** begin **

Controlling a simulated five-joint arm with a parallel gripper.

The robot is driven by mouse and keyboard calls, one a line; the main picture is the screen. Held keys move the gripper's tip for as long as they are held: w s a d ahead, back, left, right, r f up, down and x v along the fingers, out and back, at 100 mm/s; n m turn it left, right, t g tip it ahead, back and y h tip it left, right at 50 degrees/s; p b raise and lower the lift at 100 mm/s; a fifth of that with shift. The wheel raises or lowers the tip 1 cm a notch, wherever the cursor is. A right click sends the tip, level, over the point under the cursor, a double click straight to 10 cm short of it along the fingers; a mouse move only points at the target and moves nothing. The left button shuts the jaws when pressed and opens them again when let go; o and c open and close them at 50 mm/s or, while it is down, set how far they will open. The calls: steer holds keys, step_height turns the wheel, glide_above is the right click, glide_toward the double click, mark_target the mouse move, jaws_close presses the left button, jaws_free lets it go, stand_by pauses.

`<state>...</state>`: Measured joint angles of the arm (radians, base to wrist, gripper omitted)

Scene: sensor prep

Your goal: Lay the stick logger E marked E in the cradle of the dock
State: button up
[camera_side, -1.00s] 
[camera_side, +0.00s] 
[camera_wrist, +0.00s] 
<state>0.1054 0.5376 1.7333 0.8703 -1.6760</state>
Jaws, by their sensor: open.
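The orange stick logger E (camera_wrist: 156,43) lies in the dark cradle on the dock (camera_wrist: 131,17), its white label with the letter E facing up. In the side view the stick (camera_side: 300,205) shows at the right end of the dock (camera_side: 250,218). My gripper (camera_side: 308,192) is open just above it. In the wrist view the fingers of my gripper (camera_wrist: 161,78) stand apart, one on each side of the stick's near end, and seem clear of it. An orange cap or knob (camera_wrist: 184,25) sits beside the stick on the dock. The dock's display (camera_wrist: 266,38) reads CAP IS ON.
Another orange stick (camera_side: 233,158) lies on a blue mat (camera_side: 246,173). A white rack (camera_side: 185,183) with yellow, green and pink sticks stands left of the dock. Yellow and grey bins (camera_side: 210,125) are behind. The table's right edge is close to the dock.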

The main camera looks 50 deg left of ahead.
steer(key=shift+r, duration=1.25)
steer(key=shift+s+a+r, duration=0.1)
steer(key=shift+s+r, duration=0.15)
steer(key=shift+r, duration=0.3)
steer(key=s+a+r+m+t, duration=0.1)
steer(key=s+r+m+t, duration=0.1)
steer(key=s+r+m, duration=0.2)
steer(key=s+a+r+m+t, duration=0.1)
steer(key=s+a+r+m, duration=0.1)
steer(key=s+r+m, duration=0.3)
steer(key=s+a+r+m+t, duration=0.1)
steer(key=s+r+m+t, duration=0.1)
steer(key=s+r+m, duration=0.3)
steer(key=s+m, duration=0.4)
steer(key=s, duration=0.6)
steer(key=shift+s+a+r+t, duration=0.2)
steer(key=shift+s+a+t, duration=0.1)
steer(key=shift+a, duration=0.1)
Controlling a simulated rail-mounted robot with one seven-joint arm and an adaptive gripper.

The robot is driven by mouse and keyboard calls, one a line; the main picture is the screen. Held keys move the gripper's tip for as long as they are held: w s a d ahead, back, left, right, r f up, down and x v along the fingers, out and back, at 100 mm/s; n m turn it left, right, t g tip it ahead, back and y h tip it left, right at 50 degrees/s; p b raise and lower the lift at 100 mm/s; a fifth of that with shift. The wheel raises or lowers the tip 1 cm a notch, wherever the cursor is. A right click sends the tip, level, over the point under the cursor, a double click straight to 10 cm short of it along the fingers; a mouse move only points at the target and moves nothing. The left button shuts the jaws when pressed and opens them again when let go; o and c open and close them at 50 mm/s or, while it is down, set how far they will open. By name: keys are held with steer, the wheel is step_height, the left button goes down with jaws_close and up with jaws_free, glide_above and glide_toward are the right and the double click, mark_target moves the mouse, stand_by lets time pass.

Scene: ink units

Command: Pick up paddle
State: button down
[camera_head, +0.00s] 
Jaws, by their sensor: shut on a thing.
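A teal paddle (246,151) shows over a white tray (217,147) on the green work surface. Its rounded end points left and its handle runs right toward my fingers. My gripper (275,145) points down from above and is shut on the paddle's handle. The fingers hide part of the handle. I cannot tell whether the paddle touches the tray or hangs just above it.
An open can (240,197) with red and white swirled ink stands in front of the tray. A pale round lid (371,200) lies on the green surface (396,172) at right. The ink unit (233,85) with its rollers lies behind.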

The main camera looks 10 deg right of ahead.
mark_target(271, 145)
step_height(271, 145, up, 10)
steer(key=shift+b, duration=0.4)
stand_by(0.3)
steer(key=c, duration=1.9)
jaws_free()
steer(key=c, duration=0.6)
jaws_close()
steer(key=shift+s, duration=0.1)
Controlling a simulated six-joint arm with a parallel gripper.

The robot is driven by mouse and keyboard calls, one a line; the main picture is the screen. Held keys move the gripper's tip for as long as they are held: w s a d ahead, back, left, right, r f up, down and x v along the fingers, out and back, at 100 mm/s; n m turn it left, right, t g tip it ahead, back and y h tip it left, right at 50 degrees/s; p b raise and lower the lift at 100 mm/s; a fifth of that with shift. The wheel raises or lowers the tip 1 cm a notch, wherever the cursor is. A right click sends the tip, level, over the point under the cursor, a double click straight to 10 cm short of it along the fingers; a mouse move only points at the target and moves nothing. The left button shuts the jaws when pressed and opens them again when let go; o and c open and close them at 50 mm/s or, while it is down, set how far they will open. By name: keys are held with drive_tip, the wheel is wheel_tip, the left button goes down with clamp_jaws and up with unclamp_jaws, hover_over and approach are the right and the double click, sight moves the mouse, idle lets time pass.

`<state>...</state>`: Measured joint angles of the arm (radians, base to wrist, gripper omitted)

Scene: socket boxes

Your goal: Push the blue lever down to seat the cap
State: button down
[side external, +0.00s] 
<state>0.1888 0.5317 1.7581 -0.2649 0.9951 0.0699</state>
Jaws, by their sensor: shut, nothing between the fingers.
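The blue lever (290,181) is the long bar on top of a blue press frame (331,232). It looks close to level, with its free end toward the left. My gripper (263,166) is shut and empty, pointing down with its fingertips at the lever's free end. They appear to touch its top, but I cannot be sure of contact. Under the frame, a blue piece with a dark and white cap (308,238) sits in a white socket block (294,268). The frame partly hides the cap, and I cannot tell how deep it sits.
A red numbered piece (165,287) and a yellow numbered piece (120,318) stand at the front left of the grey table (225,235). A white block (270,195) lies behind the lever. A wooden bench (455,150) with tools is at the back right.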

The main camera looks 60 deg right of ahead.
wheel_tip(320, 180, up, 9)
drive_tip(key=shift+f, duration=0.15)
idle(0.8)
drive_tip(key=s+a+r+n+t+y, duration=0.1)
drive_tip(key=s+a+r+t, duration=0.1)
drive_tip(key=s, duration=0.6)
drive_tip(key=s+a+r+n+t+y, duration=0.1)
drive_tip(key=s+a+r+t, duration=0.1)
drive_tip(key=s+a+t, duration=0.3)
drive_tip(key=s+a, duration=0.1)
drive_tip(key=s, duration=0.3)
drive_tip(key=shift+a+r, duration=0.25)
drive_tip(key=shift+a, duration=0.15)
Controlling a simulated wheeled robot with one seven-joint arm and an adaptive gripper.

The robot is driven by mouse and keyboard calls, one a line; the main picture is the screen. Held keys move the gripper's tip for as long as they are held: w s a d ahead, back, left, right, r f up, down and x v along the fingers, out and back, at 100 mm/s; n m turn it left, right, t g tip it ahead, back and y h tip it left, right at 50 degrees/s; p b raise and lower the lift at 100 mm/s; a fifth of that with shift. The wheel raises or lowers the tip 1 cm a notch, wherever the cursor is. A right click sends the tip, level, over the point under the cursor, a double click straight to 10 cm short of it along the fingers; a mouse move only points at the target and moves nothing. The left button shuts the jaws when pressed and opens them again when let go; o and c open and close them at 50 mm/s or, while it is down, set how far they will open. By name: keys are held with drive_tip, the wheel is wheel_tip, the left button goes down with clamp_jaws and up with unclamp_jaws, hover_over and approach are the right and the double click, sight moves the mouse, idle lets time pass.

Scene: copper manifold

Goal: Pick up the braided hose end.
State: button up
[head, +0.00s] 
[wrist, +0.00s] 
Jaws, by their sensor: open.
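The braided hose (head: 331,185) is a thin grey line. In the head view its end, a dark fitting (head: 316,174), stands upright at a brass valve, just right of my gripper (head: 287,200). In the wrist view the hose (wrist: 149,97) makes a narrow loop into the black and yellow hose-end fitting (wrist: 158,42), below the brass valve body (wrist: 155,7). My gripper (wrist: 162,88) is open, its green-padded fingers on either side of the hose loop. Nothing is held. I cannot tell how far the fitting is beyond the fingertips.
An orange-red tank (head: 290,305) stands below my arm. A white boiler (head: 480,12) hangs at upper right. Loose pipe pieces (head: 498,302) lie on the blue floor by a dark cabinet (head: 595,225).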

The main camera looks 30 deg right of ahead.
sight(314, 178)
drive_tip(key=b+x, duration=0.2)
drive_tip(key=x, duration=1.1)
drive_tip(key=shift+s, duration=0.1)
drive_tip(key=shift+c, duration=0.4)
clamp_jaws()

** end **
** begin **

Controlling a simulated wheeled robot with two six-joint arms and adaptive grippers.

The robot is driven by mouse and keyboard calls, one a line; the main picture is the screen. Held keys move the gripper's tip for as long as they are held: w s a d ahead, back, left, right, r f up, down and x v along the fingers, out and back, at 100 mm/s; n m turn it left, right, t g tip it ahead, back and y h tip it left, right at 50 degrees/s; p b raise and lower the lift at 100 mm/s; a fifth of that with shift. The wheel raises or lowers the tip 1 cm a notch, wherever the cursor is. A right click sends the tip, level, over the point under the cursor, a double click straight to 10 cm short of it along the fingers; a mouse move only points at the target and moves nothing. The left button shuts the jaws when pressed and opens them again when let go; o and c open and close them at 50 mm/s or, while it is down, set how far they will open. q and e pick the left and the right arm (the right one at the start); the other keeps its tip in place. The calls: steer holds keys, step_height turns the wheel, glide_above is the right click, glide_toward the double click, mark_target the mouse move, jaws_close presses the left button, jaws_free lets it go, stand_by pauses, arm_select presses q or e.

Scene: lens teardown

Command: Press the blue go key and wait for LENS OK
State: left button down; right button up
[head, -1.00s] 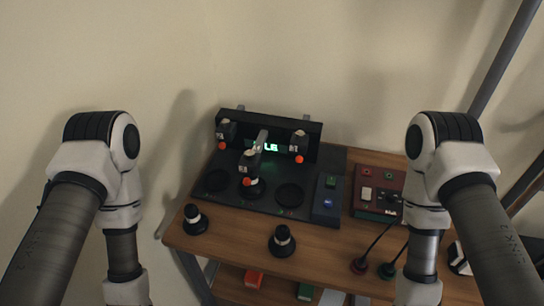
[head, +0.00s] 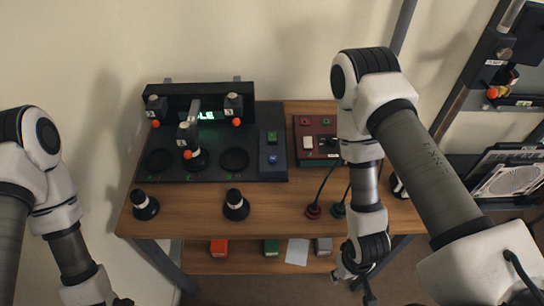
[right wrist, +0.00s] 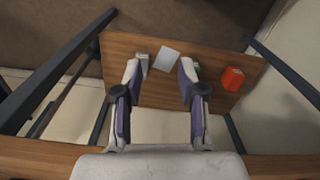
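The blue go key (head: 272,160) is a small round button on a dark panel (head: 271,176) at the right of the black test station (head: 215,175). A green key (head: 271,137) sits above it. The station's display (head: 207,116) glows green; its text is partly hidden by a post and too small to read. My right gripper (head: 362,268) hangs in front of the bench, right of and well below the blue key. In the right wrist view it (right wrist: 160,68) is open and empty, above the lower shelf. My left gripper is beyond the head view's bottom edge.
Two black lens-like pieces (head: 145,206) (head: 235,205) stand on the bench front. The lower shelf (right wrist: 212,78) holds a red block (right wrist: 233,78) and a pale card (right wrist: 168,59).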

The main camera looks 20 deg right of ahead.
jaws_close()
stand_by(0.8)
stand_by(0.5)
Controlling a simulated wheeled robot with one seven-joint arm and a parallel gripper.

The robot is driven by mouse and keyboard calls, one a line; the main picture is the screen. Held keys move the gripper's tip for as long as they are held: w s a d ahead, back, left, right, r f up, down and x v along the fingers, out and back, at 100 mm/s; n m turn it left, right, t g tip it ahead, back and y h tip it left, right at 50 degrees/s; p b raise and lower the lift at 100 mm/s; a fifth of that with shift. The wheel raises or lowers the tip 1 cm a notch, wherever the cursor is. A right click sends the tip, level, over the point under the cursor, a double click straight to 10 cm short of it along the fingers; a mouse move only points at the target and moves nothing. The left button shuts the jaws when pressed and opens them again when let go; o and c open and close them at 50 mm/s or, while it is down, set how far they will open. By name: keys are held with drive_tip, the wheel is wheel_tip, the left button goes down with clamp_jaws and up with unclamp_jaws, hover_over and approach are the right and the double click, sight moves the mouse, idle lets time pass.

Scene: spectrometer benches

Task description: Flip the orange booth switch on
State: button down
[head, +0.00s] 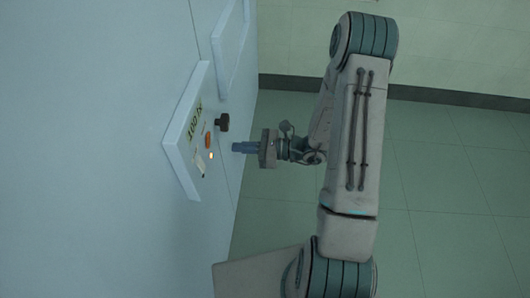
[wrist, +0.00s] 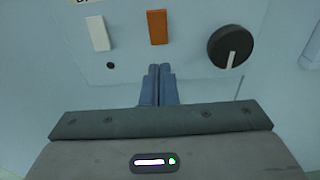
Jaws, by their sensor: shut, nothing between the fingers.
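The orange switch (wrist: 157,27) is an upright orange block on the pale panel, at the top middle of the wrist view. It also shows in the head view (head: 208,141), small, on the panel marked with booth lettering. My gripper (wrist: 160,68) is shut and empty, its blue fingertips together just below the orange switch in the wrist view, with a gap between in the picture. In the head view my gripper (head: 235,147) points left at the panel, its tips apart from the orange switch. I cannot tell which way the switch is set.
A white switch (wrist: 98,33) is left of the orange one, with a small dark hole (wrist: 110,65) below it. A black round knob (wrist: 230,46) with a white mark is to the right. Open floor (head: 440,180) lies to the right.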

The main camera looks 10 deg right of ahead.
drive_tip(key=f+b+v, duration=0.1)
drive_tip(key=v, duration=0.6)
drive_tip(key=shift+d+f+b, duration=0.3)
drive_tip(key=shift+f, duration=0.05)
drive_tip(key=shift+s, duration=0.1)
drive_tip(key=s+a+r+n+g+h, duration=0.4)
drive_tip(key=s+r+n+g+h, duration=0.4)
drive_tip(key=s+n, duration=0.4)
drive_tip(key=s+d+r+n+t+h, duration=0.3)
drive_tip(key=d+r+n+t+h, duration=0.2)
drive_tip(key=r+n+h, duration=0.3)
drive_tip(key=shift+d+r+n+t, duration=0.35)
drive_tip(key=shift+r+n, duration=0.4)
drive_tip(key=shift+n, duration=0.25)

** end **
** begin **

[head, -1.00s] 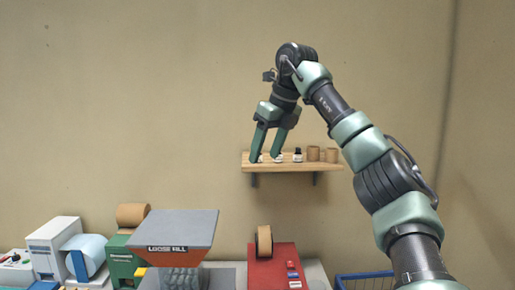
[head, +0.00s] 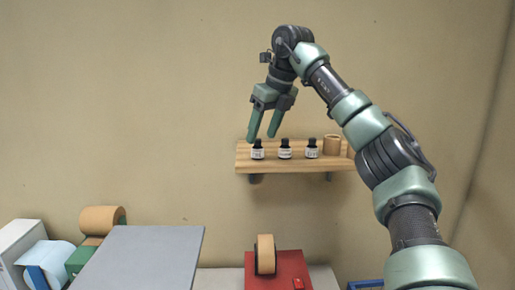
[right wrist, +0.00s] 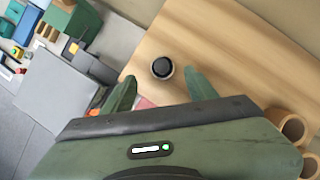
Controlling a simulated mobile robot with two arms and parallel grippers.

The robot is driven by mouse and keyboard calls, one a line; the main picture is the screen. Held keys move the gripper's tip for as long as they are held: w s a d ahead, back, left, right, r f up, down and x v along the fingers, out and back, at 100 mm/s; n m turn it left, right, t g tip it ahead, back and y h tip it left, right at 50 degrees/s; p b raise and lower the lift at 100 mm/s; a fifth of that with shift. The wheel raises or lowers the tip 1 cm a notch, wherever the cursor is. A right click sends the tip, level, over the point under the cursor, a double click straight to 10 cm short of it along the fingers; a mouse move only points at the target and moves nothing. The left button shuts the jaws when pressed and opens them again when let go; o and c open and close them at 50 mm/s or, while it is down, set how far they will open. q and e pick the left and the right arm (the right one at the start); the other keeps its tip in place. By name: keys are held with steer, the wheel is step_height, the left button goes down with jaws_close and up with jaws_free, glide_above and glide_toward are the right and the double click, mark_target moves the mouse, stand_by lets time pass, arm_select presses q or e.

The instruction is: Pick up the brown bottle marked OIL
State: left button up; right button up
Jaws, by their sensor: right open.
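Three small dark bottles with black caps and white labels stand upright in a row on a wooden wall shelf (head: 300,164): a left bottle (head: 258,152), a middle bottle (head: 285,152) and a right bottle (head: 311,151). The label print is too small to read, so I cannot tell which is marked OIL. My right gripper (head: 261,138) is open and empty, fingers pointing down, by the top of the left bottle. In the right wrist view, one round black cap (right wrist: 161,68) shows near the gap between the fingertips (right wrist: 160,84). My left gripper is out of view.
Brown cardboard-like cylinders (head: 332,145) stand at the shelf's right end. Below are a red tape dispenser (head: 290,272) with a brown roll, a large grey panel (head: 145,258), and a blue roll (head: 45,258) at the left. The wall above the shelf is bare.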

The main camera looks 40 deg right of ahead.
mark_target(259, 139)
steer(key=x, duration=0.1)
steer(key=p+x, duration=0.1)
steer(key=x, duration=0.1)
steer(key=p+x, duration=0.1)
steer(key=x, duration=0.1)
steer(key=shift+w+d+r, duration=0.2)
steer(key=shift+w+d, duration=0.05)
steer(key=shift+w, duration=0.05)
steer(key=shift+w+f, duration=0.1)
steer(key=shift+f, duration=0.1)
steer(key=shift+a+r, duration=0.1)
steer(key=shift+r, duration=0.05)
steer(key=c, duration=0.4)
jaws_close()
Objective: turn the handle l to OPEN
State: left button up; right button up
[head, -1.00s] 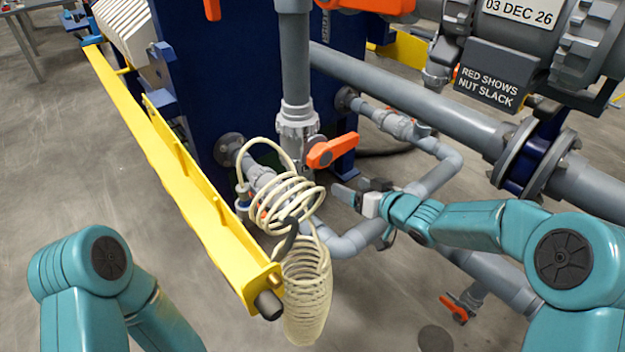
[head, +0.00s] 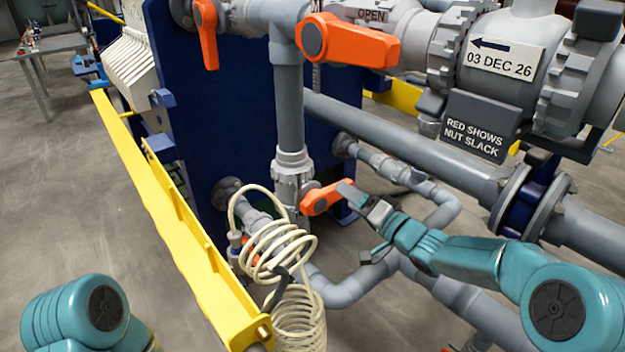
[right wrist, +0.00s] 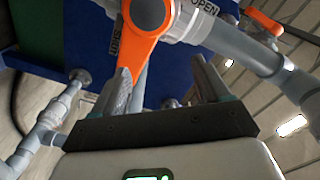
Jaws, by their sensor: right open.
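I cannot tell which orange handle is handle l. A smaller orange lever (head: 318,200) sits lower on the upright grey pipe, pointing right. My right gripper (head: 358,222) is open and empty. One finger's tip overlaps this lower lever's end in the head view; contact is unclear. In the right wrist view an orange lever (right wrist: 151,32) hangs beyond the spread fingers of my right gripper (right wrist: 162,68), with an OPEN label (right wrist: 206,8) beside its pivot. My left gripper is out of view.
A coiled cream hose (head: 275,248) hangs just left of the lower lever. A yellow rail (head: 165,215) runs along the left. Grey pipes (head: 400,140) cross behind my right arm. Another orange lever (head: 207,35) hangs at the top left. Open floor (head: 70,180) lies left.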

** end **

■ REQUIRED WORK
Identify and extract each line of the listing that contains "parallel".

■ OUTPUT FOR THIS EXERCISE
Controlling a simulated five-joint arm with a parallel gripper.
Controlling a simulated six-joint arm with a parallel gripper.
Controlling a simulated wheeled robot with one seven-joint arm and a parallel gripper.
Controlling a simulated mobile robot with two arms and parallel grippers.

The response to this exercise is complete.